Q5) Find the value of k such that sum of zeroes is equal to the product of the zeroes of the
following quadratic polynomial (k+1) x² + (2k+1)x - 9.​

Answer 1

GIVEN :–

• Sum of zeroes is equal to the product of the zeroes of the quadratic polynomial (k+1) x² + (2k+1)x - 9.

TO FIND :–

• Value of 'k' = ?

SOLUTION :–

$\\ \implies { \bold{(k + 1) {x}^{2} + (2k + 1)x - 9 = 0 }}$

• We know that –

$\\ \longrightarrow { \bold{sum \: \: of \: \: roots = - \dfrac{coffieciant \: \: of \: \: x}{coffieciant \: \: of \: \: {x}^{2} } }}$

$\\ \implies{ \bold{sum \: \: of \: \: roots = - \dfrac{(2k + 1)}{(k + 1)} }}$

$\\ \implies{ \bold{sum \: \: of \: \: roots = - \left[ \: \dfrac{2k + 1}{k + 1}\right] }} \:$

$\\ \longrightarrow { \bold{ \: product \: \: of \: \: roots = \dfrac{constant \: \: term}{coffieciant \: \: of \: \: {x}^{2} } }}$

$\\ \implies{ \bold{product \: \: of \: \: roots = \dfrac{( - 9)}{(k + 1)} }}$

$\\ \implies{ \bold{product \: \: of \: \: roots = - \left[ \: \dfrac{9}{k + 1}\right] }} \:$

• Now According to the question –

$\\ \implies{ \bold{sum \: \: of \: \: roots = product \: \: of \: \: roots}} \:$

$\\ \implies{ \bold{- \left[ \: \dfrac{2k + 1}{k + 1}\right] = - \left[ \: \dfrac{9}{k + 1}\right]}} \:$

$\\ \implies{ \bold{(2k + 1)(k + 1) = (k + 1)9}} \:$

$\\ \implies{ \bold{(2k + 1)(k + 1) - (k + 1)9 = 0}} \:$

$\\ \implies{ \bold{(2k + 1 - 9)(k + 1) = 0}} \:$

$\\ \implies{ \bold{(2k - 8)(k + 1) = 0}} \:$

$\\ \implies{ \bold{(k - 4)(k + 1) = 0}} \:$

$\\ \implies \large{ \boxed{ \bold{k = 4 \: , \: - 1}}} \:$

∵ At k = -1 Leading coffieciant of quadratic equation will be zero , but we know that coffieciant of x² can't be zero.

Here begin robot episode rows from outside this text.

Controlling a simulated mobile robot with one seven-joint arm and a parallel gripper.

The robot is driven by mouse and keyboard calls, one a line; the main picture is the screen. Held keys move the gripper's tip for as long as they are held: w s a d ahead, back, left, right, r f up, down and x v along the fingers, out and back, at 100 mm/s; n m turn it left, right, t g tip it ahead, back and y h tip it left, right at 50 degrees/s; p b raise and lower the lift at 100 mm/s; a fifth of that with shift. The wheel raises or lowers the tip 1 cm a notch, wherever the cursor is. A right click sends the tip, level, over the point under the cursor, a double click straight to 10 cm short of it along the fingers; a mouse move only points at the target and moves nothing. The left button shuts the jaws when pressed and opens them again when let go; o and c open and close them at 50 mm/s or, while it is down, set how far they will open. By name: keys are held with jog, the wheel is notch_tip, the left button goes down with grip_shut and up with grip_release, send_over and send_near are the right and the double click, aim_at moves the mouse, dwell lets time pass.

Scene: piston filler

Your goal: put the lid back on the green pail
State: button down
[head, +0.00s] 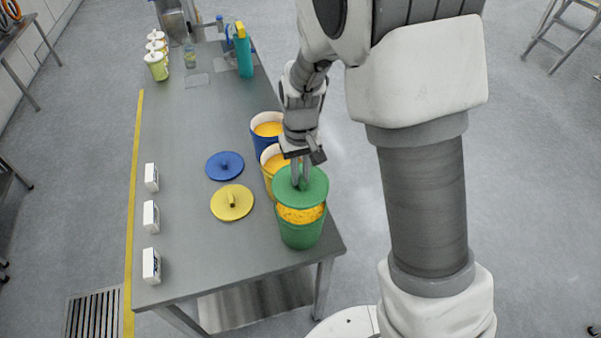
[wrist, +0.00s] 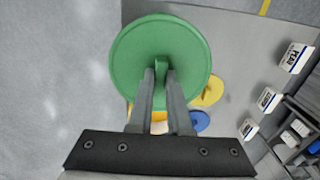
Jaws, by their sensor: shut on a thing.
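The green pail (head: 300,233) stands near the table's front right corner, filled with orange contents that show at its front rim. My gripper (head: 301,184) is shut on the handle of the green lid (head: 315,193). The lid is over the back part of the pail's mouth and looks a little above it. Whether it touches the rim I cannot tell. In the wrist view the green lid (wrist: 130,60) fills the space beyond my gripper (wrist: 162,75), with its upright handle between the fingertips. The lid hides the green pail in the wrist view.
A yellow pail (head: 268,175) and a blue pail (head: 256,143), both open and filled, stand behind the green one. The blue lid (head: 225,166) and yellow lid (head: 231,203) lie on the table (head: 195,265) to the left. Several white boxes (head: 151,217) line the left side.

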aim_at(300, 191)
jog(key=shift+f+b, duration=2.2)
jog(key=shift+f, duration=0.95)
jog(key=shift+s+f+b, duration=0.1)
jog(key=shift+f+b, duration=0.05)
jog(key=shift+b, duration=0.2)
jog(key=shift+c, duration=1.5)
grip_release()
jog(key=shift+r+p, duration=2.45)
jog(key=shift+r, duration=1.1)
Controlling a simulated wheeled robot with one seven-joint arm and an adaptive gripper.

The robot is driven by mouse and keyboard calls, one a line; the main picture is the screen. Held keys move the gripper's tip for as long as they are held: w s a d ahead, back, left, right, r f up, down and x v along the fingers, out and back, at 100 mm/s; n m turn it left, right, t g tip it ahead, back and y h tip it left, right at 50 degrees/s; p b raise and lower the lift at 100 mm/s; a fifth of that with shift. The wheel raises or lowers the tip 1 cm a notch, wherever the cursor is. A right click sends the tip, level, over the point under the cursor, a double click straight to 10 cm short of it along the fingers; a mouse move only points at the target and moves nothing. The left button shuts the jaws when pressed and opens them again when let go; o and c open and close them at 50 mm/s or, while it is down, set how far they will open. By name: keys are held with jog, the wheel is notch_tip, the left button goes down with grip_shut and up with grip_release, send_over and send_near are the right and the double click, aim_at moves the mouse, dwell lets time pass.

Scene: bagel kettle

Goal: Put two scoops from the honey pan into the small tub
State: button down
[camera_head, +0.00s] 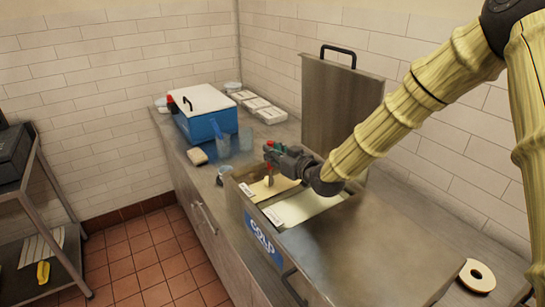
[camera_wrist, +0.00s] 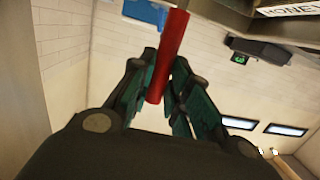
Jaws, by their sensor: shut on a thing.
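My gripper (camera_head: 272,156) is shut on the red handle of a scoop, and the red handle (camera_wrist: 168,62) stands between the fingers in the wrist view. In the head view the scoop (camera_head: 268,169) hangs over or in the far pan (camera_head: 258,189), which holds tan contents. I cannot tell whether it touches them. A label reading "HONE", cut off at the edge, shows in the wrist view (camera_wrist: 288,10). The near pan (camera_head: 305,205) holds paler contents. Clear containers (camera_head: 222,147) stand on the counter beyond the pans; I cannot tell which is the small tub.
A raised metal lid (camera_head: 340,105) stands behind the pans. A blue box with a white lid (camera_head: 203,112) and white trays (camera_head: 262,107) stand farther back. A closed metal top (camera_head: 350,250) covers the near part of the counter. A tape roll (camera_head: 477,276) lies at right.

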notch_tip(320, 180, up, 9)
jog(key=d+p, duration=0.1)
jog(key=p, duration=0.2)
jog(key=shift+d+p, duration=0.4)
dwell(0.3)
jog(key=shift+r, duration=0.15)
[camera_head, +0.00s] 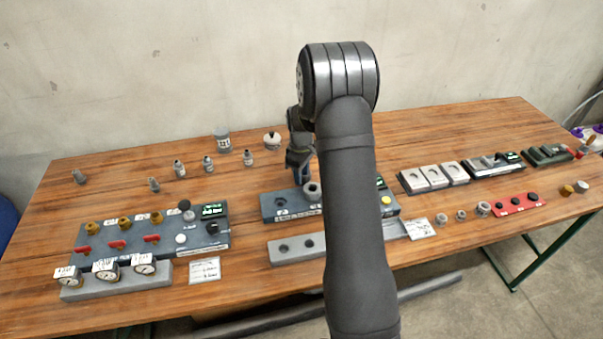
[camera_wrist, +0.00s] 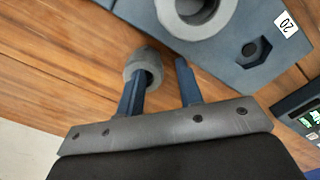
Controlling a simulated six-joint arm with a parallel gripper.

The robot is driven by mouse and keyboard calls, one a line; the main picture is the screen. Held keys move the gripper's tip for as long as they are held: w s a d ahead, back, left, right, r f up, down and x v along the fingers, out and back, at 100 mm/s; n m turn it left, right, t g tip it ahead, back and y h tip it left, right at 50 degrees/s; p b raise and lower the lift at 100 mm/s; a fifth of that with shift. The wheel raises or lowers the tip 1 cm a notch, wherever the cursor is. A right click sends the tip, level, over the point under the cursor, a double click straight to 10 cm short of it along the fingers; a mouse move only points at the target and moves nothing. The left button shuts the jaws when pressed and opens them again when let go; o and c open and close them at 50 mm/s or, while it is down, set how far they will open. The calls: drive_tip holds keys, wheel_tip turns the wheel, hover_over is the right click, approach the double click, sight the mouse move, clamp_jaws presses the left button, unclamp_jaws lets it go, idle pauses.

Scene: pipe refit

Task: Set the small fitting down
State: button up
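In the wrist view a small grey hollow fitting (camera_wrist: 143,60) shows beside the tip of my left-hand finger, its opening towards the camera. That finger overlaps the opening's edge; I cannot tell whether they touch. In the head view my gripper (camera_head: 298,158) is low, just behind the blue-grey block (camera_head: 271,207). The small fitting cannot be made out there. A larger grey ring (camera_head: 312,190) stands on the block; it also shows at the top of the wrist view (camera_wrist: 211,22).
The block has a hexagonal recess (camera_wrist: 251,49) beside a "20" label. A grey strip with holes (camera_head: 290,248) lies in front. A valve and gauge panel (camera_head: 165,235) is left, several small fittings (camera_head: 208,163) stand behind it, and trays (camera_head: 432,178) are right. Bare wood (camera_head: 400,130) lies behind.

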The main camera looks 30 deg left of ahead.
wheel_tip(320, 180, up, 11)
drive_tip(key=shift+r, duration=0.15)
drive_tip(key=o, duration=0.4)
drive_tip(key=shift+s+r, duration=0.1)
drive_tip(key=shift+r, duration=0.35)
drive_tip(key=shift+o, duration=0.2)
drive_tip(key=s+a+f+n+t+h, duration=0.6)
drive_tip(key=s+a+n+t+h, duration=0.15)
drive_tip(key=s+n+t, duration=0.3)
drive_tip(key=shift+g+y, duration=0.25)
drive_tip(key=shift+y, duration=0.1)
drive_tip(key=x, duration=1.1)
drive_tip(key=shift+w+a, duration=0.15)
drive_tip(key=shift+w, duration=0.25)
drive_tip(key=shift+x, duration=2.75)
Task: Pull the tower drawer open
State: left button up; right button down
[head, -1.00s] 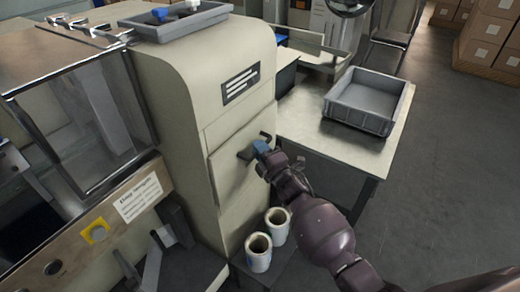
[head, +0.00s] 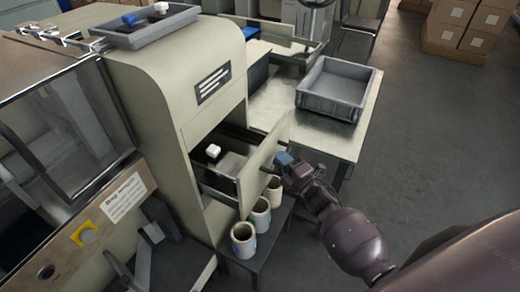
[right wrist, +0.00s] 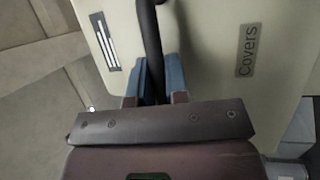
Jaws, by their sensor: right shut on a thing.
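The tower (head: 165,95) is a cream cabinet with a rounded top. Its drawer (head: 262,168) is pulled out to the right, and its inside shows from above. A white object (head: 213,151) and dark shapes lie in the drawer. My right gripper (head: 284,160) is at the outer face of the drawer front. In the right wrist view its blue fingers (right wrist: 156,78) are shut on a dark bar handle (right wrist: 150,35). The drawer front there carries a "Covers" label (right wrist: 246,50). My left gripper is not in view.
Several pale cups (head: 242,240) stand on a low dark surface below the drawer. A grey bin (head: 335,90) sits on the table to the right. A grey tray (head: 145,30) rests on top of the tower. Open floor lies at the right.

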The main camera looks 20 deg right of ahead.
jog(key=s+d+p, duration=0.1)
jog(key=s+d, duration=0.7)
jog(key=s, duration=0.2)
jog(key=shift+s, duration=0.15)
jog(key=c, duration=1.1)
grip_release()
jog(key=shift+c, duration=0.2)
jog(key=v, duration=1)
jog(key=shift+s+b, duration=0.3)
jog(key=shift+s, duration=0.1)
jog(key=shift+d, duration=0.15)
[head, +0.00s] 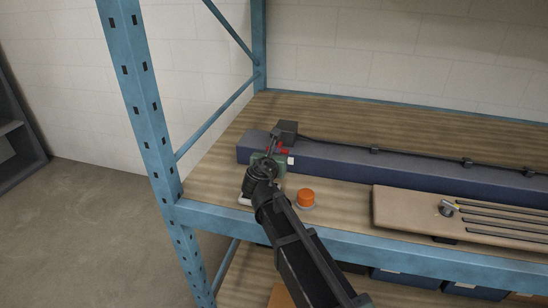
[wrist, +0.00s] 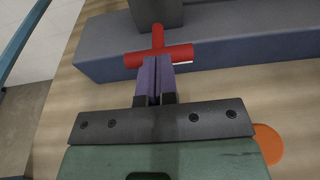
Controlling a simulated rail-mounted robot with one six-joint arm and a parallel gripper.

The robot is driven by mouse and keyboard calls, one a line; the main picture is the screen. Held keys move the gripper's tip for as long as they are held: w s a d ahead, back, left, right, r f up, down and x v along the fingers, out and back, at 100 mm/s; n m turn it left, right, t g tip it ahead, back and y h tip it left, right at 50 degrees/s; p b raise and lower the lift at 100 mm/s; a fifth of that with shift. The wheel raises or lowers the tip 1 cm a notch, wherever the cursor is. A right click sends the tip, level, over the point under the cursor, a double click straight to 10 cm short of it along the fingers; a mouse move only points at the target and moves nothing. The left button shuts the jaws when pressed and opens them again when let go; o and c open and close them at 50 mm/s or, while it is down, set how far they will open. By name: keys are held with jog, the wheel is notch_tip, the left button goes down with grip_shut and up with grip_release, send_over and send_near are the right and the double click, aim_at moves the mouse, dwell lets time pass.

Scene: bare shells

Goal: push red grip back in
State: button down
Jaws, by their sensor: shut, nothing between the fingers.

• Hence , The value of k is 4.

Answer 2

Sum of roots = product of roots

So, -b/a = c/a

Also, a cannot be equal to zero as this is a quadratic equation.

So, From Question, we have

k cannot be equal to -1.

So, -b = c

Therefore, from Question, we have

-(2k+1) = -9

2k = 8

k = 4

So, k will be equal to 4.

Thanks you!